On Faith is an inspiring collection of the late Supreme Court justice Antonin Scalia’s reflections on his own faith, on the challenges that religious believers face in modern America, and on the religious freedoms protected by the Constitution. Featuring a personal introduction by Justice Scalia’s son Father Paul Scalia, this volume will enrich every reader’s understanding of the legendary justice.
Antonin Scalia reflected deeply on matters of religion and shared his insights with many audiences over the course of his remarkable career. As a Supreme Court justice for three decades, he vigorously defended the American constitutional tradition of allowing religion a prominent place in the public square. As a man of faith, he recognized the special challenges of living a distinctively religious life in modern America, and he inspired other believers to meet those challenges.
This volume contains Justice Scalia’s incisive thoughts on these matters, laced with his characteristic wit. It includes outstanding speeches featured in Scalia Speaks and also draws from his Supreme Court opinions and his articles. In addition to the introduction by Fr. Scalia, other highlights include Fr. Scalia’s beautiful homily at his father’s funeral Mass and reminiscences from various friends and law clerks whose lives were influenced by Antonin Scalia’s faith.
Mr. Scalia and Mr. Whelan previously co-edited Scalia Speaks: Reflections on Law, Faith, and Life Well Lived (Crown Forum, 2017), a New York Times bestselling collection of Justice Scalia’s speeches. You can watch their talk on this book at the CIC here.
Book signing and reception to follow lecture.
Christopher J. Scalia is one of Justice and Maureen Scalia’s nine children. A former professor of English and public relations manager, he is now the director of Academic Programs at the American Enterprise Institute. His writing has appeared in the Wall Street Journal, the Washington Post, the Weekly Standard, and elsewhere. He lives in Virginia with his wife and three children.

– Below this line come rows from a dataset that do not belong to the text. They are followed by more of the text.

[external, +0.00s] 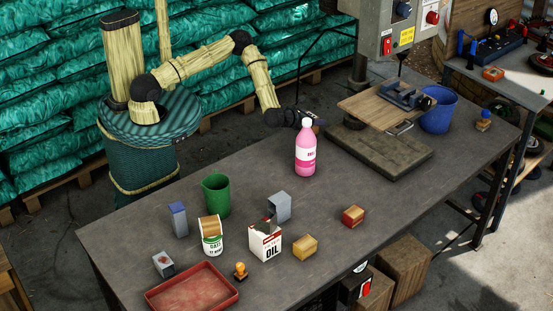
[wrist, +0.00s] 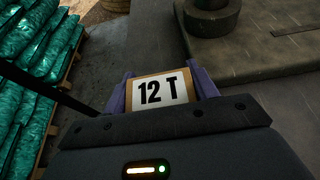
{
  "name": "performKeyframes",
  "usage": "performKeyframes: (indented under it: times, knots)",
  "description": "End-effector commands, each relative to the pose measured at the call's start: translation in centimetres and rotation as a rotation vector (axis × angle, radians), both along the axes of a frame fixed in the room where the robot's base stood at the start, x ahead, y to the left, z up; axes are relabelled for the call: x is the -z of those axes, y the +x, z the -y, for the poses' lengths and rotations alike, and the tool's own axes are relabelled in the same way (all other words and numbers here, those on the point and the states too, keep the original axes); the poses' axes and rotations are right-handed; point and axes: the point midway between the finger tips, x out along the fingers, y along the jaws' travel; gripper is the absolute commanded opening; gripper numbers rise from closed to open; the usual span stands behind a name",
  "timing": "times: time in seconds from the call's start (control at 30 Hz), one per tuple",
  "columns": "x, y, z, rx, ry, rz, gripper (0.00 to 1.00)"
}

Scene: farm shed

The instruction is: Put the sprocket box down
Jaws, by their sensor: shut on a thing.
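In the external view my gripper (external: 314,121) is near the far edge of the workbench (external: 330,190), just behind a pink bottle (external: 306,158). The box cannot be made out there. In the wrist view the box appears in front of the bench's edge, with floor to its left. Its underside is hidden, and I cannot tell its height.
A grey machine base (external: 378,150) stands right of my gripper. Toward the front left are a green cup (external: 216,196), an oil carton (external: 265,244), a red tray (external: 192,290) and several small boxes. Bare bench top lies between the bottle and the front edge.

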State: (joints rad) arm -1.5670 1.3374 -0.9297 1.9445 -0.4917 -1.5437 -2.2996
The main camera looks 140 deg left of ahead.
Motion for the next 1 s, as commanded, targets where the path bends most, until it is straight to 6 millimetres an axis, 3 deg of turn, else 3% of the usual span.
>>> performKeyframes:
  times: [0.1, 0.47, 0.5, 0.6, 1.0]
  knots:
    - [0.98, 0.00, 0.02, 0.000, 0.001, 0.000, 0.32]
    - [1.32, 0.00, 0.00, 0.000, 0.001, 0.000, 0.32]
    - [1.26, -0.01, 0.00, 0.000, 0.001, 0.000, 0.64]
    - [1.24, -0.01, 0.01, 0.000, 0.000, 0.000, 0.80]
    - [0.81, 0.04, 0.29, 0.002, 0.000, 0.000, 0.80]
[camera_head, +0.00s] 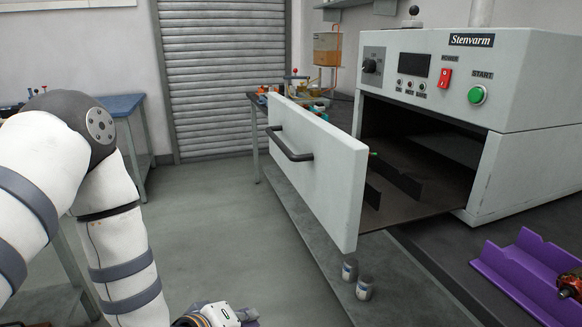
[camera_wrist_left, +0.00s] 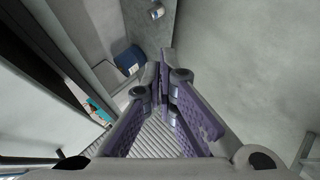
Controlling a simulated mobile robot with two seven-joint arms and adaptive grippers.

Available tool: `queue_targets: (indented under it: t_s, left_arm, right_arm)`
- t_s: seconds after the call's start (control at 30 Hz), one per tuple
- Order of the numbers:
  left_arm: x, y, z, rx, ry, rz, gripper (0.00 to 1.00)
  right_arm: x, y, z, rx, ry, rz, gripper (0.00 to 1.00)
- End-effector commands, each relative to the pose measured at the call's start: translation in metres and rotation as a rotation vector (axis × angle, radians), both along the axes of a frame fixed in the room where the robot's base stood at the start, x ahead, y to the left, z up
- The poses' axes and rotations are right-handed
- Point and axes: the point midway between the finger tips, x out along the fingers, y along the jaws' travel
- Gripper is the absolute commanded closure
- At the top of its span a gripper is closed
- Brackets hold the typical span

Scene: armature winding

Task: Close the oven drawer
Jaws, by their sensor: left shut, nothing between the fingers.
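The oven drawer has a white front panel (camera_head: 318,165) with a dark bar handle (camera_head: 288,145). It is pulled well out to the left of the white oven (camera_head: 520,75), and the open cavity shows behind it. Dark dividers (camera_head: 396,170) stand in the drawer, with a small reddish-green item at the panel's inner side. My left gripper (camera_wrist_left: 163,65) has purple fingers, shut and empty in the left wrist view. In the head view only part of its wrist shows at the bottom edge, low and left of the drawer, apart from the panel. My right gripper is out of view.
Two small grey jars (camera_head: 349,269) stand on the bench below the drawer. A purple tray (camera_head: 515,275) with a copper-wound part (camera_head: 570,285) lies at the right. A roller shutter (camera_head: 222,80) and blue-topped table (camera_head: 122,104) are behind. Open floor (camera_head: 215,225) lies left of the drawer.

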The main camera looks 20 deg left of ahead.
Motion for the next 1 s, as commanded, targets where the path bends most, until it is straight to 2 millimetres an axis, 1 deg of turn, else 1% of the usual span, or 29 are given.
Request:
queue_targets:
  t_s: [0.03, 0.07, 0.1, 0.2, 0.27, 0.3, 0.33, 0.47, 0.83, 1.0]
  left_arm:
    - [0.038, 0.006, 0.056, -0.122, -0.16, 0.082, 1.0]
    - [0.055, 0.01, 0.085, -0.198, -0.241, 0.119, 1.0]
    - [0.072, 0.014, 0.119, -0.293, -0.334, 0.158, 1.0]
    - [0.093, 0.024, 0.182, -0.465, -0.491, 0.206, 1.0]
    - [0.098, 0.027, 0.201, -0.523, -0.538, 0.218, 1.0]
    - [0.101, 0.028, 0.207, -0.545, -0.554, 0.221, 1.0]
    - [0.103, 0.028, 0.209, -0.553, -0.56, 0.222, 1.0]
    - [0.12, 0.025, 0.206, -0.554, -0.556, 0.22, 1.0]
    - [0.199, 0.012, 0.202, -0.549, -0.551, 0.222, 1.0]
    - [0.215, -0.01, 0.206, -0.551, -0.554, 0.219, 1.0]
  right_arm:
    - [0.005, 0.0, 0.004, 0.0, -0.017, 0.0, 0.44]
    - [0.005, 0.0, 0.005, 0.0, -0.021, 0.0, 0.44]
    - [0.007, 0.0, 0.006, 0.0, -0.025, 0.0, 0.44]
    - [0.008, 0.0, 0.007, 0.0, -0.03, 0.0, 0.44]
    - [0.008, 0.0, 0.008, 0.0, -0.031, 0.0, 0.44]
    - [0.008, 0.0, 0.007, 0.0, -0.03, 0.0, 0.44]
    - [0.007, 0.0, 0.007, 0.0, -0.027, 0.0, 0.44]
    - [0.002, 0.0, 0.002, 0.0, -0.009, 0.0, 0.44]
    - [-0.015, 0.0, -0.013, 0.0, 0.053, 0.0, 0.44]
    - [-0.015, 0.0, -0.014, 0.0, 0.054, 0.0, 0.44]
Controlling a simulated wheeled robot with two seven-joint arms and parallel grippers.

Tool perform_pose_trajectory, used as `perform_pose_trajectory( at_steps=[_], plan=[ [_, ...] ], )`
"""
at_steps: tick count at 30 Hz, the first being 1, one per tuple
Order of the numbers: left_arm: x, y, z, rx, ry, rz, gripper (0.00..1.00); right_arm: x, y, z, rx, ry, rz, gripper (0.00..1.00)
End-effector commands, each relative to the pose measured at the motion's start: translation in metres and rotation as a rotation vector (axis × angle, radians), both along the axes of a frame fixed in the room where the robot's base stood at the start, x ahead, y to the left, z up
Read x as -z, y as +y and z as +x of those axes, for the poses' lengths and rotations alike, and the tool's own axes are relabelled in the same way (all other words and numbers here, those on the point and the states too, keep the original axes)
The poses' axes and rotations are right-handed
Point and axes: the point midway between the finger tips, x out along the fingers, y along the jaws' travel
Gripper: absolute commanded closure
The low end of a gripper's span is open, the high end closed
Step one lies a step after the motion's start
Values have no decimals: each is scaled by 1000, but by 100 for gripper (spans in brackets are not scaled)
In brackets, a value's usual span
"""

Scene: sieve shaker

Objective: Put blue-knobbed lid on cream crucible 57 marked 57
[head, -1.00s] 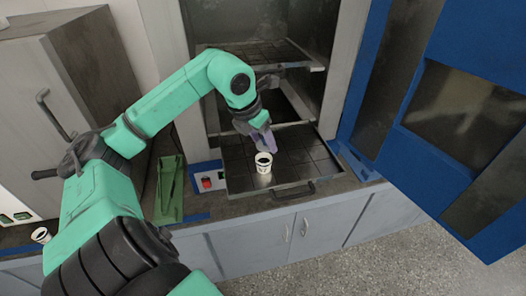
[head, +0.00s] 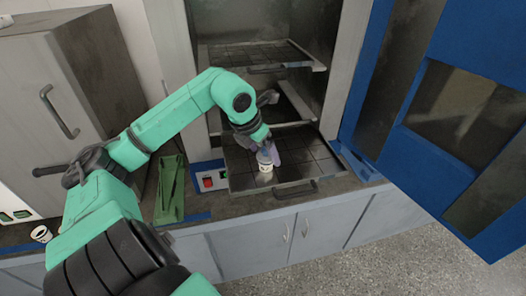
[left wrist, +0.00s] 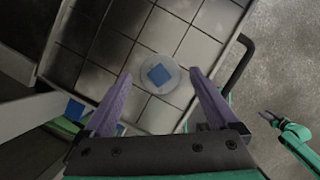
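The cream crucible (head: 266,178) stands upright on the lowest pulled-out shelf, near its front edge; its mark is too small to read. My left gripper (head: 270,157) is at its top and hides most of the rim. In the left wrist view, a pale round lid with a square blue knob (left wrist: 159,74) lies between the spread fingers of the left gripper (left wrist: 160,74). Gaps show on both sides of the knob. The lid appears to be over the crucible, whose body is hidden beneath; I cannot tell whether it is seated. My right gripper (left wrist: 268,116) shows small and dark at the right.
The dark gridded shelf (head: 310,160) has free room to the right and behind. A second shelf (head: 250,55) is above. The blue door (head: 400,140) stands open at right. A green rack (head: 170,190) and another pale cup (head: 41,234) are on the counter at left.

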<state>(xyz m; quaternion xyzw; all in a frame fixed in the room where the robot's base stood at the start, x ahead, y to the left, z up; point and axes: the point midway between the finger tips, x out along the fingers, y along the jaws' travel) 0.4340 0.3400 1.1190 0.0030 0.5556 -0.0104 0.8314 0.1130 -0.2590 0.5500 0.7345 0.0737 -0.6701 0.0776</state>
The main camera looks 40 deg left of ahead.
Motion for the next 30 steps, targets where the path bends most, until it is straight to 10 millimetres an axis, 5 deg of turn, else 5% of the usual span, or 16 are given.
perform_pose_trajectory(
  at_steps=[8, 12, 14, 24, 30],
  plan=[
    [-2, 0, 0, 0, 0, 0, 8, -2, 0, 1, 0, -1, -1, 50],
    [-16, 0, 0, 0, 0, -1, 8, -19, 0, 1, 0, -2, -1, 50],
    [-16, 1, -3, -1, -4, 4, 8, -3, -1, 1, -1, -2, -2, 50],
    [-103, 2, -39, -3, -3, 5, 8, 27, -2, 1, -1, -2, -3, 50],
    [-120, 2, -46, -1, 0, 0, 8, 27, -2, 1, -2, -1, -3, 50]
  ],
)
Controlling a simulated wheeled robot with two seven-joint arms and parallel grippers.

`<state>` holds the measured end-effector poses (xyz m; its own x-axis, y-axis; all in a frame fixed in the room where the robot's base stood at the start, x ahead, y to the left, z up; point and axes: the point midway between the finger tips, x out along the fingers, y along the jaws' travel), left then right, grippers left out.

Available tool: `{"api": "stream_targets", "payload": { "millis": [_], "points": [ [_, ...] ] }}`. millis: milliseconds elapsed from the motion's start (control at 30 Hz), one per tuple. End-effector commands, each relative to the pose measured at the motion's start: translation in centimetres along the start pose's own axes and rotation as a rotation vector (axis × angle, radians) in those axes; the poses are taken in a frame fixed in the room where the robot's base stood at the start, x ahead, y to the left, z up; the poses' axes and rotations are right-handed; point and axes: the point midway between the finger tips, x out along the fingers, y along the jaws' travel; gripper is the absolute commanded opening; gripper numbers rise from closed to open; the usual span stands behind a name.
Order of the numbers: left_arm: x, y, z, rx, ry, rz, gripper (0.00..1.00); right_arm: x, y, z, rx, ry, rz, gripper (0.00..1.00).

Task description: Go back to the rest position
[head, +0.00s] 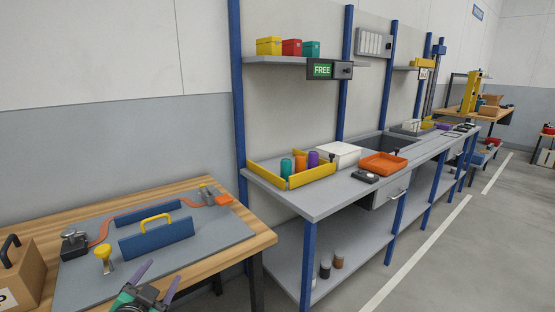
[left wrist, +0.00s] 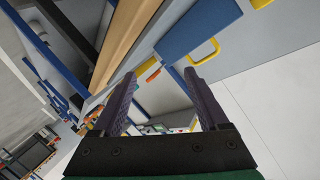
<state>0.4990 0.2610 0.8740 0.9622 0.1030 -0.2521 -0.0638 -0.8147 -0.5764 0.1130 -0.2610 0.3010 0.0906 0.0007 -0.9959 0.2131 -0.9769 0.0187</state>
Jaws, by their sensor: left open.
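My left gripper (head: 163,271) is at the bottom of the head view, in front of the near edge of the wooden table (head: 262,238). Its two dark purple fingers stand apart with nothing between them. In the left wrist view the gripper (left wrist: 159,76) also shows open and empty, with the table edge (left wrist: 125,40) and a blue panel with a yellow handle (left wrist: 200,28) beyond it. My right gripper is in neither view.
On the table's grey mat (head: 210,240) stand a blue panel with a yellow handle (head: 158,240), a yellow knob (head: 104,256) and an orange cable (head: 105,226). A cardboard box (head: 22,280) is at left. A grey workbench (head: 320,200) stands right; floor (head: 440,270) beside it is clear.

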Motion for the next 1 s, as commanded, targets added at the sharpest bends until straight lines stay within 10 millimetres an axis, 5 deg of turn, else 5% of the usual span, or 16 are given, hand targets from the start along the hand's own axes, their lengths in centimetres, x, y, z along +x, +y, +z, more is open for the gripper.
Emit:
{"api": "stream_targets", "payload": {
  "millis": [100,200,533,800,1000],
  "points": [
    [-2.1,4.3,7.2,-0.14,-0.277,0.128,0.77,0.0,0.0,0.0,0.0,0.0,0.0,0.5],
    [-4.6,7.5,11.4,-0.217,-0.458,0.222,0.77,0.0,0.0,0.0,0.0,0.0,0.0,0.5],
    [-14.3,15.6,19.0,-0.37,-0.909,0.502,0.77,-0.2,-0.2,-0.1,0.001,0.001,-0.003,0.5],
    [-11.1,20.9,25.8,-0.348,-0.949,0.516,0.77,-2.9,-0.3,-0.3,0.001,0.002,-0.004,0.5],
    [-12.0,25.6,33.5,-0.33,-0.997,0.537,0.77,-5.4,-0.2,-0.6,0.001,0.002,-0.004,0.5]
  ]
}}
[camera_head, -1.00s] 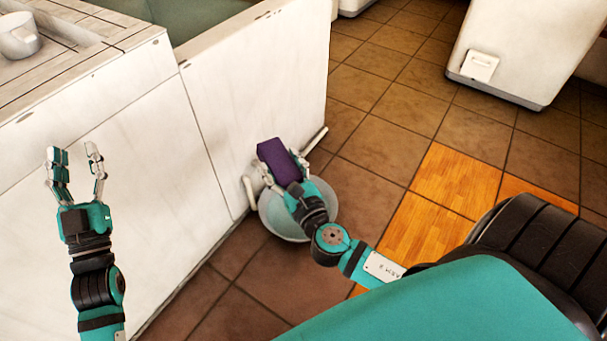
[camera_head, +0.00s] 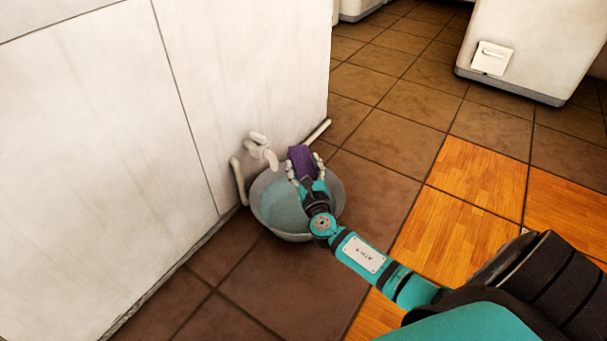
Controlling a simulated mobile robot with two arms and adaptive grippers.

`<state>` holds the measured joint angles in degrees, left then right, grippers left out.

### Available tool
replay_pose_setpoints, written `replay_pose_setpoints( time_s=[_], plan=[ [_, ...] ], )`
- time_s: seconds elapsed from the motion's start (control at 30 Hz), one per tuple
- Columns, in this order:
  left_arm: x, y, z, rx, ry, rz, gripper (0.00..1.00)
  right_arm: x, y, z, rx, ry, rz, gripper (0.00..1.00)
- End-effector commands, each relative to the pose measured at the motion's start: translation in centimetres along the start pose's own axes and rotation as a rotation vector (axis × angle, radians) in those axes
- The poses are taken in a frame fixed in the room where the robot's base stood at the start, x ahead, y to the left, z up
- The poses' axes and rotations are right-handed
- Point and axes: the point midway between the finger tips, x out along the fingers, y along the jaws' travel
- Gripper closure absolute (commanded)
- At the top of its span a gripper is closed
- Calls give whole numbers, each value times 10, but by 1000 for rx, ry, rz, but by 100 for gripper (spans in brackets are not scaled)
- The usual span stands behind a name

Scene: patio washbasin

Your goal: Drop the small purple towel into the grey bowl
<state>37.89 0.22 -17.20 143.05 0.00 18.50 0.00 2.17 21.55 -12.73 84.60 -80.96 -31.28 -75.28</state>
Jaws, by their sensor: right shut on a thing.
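The small purple towel (camera_head: 301,160) is a folded block in the fingers of my right gripper (camera_head: 304,170). That gripper is shut on it. The grey bowl (camera_head: 275,206) stands on the floor against the white wall. The towel and my right gripper show over the bowl's right and far part, and the hand hides some of the bowl's inside. I cannot tell the exact height of the towel above the bowl. My left gripper is not in this view.
A white tap (camera_head: 262,150) and pipes stick out of the white wall (camera_head: 110,120) by the bowl. The brown tiled floor (camera_head: 385,140) to the right is clear. A white cabinet (camera_head: 530,50) stands at the back right.

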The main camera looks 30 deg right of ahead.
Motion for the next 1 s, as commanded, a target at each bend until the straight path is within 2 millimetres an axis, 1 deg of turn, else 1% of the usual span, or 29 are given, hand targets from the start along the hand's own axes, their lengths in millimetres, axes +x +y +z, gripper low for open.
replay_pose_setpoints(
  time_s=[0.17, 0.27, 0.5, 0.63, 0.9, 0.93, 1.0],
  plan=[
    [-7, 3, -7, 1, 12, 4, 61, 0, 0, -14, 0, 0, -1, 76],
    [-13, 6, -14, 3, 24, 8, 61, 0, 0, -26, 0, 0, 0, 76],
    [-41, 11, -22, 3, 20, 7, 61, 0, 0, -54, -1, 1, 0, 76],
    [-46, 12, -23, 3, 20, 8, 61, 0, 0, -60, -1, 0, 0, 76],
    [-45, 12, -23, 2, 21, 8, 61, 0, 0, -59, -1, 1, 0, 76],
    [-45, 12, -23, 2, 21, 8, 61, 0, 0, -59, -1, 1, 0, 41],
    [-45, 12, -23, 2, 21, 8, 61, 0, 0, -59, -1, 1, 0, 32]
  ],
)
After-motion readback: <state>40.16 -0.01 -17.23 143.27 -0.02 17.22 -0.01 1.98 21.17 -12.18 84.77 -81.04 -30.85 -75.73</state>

Edward Whelan is the President of the Ethics and Public Policy Center. He directs EPPC’s program on The Constitution, the Courts, and the Culture. His areas of expertise include constitutional law and the judicial confirmation process. As a contributor to National Review Online’s Bench Memosblog, he has been a leading commentator on nominations to the Supreme Court and the lower courts and on issues of constitutional law. He has written essays and op-eds for leading newspapers (including the Wall Street Journal, the New York Times, and the Washington Post), opinion journals, and academic symposia and law reviews.
In 2011, the National Law Journal named Mr. Whelan among its “Champions and Visionaries” in the practice of law in D.C. The National Law Journal praised Mr. Whelan for “pioneer[ing] the field of legal blogging” and for offering “commentary [that] infuses national debates over judicial nominees, Supreme Court ethics and appellate court decisions—so much so that, when a Senate Republican cites outside research into the record of an Obama nominee, it’s more likely than not that the handiwork is Whelan’s.”
Mr. Whelan, a lawyer and a former law clerk to Supreme Court Justice Antonin Scalia, has served in positions of responsibility in all three branches of the federal government. From just before the terrorist attacks of September 11, 2001, until joining EPPC in 2004, Mr. Whelan was the Principal Deputy Assistant Attorney General for the Office of Legal Counsel in the U.S. Department of Justice. In that capacity, he advised the White House Counsel’s Office, the Attorney General and other senior DOJ officials, and Departments and agencies throughout the executive branch on difficult and sensitive legal questions. Mr. Whelan previously served on Capitol Hill as General Counsel to the U.S. Senate Committee on the Judiciary. In addition to clerking for Justice Scalia, he was a law clerk to Judge J. Clifford Wallace of the U.S. Court of Appeals for the Ninth Circuit.
In 1981 Mr. Whelan graduated with honors from Harvard College and was inducted into Phi Beta Kappa. He received his J.D. magna cum laude in 1985 from Harvard Law School, where he was a member of the Board of Editors of the Harvard Law Review.